What is the difference between a platform driver and an I2C/SPI driver?
The difference lies in which bus subsystem manages the driver. A platform driver handles devices that are directly memory-mapped to the SoC's address space — they sit on an internal bus with no standard discovery protocol. UARTs, timers, GPIO controllers, and DMA engines are typical platform devices. The kernel creates platform_device objects from device tree nodes and matches them to platform_driver structures. The driver accesses hardware through ioremap() to map physical register addresses into kernel virtual memory.
An I2C or SPI driver handles devices attached to an external I2C or SPI bus — sensors, EEPROMs, display controllers, ADCs. These drivers register with the I2C or SPI subsystem (i2c_driver, spi_driver) and receive a handle to the bus controller. They access hardware through bus-specific transfer functions (i2c_smbus_read_byte(), spi_transfer()) rather than direct memory mapping. The bus controller itself is typically a platform driver.
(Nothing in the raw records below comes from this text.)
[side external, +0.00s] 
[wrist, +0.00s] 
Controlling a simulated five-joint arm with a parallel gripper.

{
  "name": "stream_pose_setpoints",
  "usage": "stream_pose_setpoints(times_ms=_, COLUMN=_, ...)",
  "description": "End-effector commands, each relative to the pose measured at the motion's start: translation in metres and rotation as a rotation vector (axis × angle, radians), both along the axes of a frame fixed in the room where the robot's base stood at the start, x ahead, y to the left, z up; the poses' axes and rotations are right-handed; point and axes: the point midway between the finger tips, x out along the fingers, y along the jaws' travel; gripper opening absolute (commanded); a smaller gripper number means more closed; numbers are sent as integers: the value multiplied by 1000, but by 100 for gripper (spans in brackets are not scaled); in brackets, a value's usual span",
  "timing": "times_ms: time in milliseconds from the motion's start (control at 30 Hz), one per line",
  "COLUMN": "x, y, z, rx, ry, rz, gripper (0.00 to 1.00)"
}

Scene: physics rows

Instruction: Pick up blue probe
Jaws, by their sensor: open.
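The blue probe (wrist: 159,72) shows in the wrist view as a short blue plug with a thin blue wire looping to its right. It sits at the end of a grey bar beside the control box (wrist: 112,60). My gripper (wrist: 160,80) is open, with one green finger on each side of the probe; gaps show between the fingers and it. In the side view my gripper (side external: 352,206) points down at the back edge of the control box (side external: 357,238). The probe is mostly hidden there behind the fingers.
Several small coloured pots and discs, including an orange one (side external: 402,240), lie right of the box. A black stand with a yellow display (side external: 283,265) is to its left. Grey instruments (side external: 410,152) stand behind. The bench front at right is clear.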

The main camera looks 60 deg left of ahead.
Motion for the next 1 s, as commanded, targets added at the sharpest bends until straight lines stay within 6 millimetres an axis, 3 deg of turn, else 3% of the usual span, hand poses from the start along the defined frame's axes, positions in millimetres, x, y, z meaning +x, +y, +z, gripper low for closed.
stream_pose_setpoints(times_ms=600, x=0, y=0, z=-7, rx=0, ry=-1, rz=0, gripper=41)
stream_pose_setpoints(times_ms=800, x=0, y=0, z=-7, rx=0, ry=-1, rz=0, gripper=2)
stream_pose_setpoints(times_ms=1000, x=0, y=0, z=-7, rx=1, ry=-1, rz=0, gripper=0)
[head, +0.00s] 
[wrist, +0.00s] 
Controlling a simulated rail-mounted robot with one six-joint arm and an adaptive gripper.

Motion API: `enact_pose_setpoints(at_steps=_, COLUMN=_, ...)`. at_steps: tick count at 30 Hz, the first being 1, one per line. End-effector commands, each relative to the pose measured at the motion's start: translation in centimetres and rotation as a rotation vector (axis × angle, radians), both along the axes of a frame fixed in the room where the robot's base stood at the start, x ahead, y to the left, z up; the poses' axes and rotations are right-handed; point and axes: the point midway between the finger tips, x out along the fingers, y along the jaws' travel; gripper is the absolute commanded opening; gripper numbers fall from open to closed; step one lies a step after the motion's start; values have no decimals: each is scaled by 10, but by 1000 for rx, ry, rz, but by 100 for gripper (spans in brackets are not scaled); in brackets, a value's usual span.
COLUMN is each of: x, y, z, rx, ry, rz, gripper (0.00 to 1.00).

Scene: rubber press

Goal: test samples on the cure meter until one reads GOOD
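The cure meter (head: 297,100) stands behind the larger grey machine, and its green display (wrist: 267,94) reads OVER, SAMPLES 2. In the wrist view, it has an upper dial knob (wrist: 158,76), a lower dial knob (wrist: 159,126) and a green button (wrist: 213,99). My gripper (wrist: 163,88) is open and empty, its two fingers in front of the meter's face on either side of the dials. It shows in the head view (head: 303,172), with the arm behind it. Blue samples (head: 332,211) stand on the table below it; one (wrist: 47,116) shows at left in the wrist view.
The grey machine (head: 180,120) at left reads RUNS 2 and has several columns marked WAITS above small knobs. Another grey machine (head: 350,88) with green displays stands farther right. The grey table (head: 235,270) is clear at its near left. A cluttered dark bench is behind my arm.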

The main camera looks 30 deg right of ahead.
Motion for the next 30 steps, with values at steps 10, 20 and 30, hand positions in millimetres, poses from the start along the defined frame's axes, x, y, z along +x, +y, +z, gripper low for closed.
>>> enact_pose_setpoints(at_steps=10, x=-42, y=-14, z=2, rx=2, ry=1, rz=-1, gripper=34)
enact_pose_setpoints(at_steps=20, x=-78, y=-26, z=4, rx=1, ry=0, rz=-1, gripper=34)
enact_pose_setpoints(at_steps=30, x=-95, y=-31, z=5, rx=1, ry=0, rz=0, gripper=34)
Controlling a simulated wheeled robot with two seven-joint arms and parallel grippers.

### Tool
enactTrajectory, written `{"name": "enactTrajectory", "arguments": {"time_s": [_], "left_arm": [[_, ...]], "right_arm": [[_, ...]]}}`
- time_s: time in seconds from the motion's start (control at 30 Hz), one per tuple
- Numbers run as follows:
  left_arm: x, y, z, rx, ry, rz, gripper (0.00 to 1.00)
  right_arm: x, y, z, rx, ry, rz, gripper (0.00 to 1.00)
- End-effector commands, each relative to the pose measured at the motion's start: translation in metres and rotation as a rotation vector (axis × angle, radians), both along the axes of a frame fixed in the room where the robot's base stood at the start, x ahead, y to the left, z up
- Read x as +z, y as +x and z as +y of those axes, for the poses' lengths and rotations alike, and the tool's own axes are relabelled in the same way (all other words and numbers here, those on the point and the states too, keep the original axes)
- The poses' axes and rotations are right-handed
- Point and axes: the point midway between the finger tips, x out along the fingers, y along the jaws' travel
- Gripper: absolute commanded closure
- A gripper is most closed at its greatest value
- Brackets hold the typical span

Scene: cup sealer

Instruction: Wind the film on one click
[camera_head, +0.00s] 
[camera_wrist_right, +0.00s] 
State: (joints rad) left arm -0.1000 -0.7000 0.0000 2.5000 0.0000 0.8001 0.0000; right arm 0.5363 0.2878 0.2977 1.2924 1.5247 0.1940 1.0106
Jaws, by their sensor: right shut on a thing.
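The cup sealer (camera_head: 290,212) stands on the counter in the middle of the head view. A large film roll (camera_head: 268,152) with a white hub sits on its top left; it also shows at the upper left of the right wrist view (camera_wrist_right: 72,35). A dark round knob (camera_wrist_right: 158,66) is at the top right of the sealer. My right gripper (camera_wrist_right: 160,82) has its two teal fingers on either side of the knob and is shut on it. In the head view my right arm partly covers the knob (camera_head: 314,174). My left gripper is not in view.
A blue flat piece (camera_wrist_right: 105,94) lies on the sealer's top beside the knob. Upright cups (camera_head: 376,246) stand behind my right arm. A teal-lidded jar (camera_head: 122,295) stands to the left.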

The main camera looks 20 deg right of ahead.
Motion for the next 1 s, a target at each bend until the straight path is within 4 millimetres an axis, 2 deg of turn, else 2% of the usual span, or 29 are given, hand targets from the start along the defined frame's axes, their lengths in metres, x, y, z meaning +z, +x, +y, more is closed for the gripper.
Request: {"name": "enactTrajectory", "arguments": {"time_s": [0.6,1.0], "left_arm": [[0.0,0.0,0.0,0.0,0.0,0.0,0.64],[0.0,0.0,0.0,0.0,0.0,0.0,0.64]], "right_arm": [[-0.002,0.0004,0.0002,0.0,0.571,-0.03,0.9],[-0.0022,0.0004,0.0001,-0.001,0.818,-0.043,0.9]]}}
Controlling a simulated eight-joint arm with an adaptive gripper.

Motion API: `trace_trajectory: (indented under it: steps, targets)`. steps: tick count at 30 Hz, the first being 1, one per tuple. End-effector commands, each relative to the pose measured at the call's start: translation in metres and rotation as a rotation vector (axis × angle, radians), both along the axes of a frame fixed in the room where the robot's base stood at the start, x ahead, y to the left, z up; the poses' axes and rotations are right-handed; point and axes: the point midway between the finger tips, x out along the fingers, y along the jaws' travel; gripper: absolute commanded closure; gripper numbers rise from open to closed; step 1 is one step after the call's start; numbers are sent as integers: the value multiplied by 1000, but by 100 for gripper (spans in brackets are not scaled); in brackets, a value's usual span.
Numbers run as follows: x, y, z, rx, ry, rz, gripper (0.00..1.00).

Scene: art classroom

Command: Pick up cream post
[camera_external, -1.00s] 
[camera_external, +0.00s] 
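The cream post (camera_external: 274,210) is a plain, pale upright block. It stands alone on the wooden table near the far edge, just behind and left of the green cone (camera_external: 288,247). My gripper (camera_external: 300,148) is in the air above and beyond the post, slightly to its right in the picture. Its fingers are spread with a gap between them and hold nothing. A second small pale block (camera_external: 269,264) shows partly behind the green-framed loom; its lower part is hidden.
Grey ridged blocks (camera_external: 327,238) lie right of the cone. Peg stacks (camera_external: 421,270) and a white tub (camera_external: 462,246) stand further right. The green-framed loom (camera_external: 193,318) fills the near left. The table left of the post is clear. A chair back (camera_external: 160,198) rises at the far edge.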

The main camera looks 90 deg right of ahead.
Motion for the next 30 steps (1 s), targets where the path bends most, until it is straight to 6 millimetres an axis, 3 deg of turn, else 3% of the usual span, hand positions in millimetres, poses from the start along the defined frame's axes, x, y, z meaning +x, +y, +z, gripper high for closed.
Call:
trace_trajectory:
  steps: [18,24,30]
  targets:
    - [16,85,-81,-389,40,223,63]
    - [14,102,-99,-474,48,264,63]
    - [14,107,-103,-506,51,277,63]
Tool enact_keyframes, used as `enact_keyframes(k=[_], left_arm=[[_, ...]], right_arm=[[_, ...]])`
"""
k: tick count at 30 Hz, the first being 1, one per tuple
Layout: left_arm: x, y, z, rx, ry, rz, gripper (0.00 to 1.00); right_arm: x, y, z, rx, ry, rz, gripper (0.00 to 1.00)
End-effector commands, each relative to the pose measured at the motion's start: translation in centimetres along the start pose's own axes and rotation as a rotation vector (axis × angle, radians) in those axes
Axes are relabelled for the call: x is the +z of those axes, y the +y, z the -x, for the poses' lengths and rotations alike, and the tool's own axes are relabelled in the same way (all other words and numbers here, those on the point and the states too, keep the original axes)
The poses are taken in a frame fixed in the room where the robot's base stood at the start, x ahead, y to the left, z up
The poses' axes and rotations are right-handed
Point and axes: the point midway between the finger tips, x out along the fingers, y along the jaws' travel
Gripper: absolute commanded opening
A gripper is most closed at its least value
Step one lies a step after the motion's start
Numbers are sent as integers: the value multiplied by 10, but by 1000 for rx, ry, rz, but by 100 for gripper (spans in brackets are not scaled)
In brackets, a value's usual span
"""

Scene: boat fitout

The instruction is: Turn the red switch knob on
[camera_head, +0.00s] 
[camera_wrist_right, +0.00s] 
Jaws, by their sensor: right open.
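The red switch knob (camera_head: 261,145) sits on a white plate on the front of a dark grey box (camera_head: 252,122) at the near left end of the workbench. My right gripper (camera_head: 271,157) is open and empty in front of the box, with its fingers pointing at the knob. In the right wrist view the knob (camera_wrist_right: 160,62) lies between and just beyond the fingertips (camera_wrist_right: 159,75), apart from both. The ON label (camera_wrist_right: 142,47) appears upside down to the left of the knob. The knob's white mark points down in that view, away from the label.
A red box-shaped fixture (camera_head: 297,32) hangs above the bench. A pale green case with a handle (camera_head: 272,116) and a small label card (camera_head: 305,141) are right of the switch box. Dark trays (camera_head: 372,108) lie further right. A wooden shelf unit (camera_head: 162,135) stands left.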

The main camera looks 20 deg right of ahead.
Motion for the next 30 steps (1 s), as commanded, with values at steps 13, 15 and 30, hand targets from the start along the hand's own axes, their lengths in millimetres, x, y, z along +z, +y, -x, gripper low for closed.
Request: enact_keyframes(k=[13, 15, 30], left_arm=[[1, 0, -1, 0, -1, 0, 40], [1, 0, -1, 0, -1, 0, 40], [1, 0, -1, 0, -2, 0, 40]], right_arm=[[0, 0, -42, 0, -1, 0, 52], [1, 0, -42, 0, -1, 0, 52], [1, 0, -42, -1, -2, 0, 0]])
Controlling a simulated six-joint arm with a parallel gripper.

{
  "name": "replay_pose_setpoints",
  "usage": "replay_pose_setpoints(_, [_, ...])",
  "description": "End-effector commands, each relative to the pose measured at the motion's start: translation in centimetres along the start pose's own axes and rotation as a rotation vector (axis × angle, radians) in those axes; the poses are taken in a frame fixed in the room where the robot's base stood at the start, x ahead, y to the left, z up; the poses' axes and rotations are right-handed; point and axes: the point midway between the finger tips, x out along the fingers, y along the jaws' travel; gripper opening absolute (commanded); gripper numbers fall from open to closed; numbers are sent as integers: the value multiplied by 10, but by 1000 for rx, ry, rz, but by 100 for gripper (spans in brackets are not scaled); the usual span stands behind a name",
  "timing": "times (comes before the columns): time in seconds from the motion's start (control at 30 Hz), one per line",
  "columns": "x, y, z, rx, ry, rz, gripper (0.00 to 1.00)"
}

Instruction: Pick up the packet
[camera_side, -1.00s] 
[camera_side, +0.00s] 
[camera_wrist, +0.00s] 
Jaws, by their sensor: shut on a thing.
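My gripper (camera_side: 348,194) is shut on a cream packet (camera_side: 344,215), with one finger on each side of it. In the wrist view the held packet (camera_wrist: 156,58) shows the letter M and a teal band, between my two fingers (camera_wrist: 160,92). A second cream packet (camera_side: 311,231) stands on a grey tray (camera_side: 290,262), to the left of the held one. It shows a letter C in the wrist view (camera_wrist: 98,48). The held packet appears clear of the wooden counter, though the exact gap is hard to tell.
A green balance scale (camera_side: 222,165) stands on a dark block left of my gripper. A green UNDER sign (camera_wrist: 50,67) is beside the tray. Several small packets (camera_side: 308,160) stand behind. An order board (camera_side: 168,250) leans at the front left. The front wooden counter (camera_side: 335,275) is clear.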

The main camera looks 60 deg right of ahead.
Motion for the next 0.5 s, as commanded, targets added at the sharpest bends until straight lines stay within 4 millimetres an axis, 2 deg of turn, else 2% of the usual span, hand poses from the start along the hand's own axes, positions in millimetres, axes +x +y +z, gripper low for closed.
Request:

The key architectural insight is that this is a layered model: the SoC's I2C controller is a platform device with memory-mapped registers, managed by a platform driver. That driver registers itself as an I2C adapter. External chips on the I2C bus are then managed by I2C client drivers that communicate through the adapter. This layered approach means you can swap the SoC (and its I2C controller driver) without changing the external device drivers, and vice versa.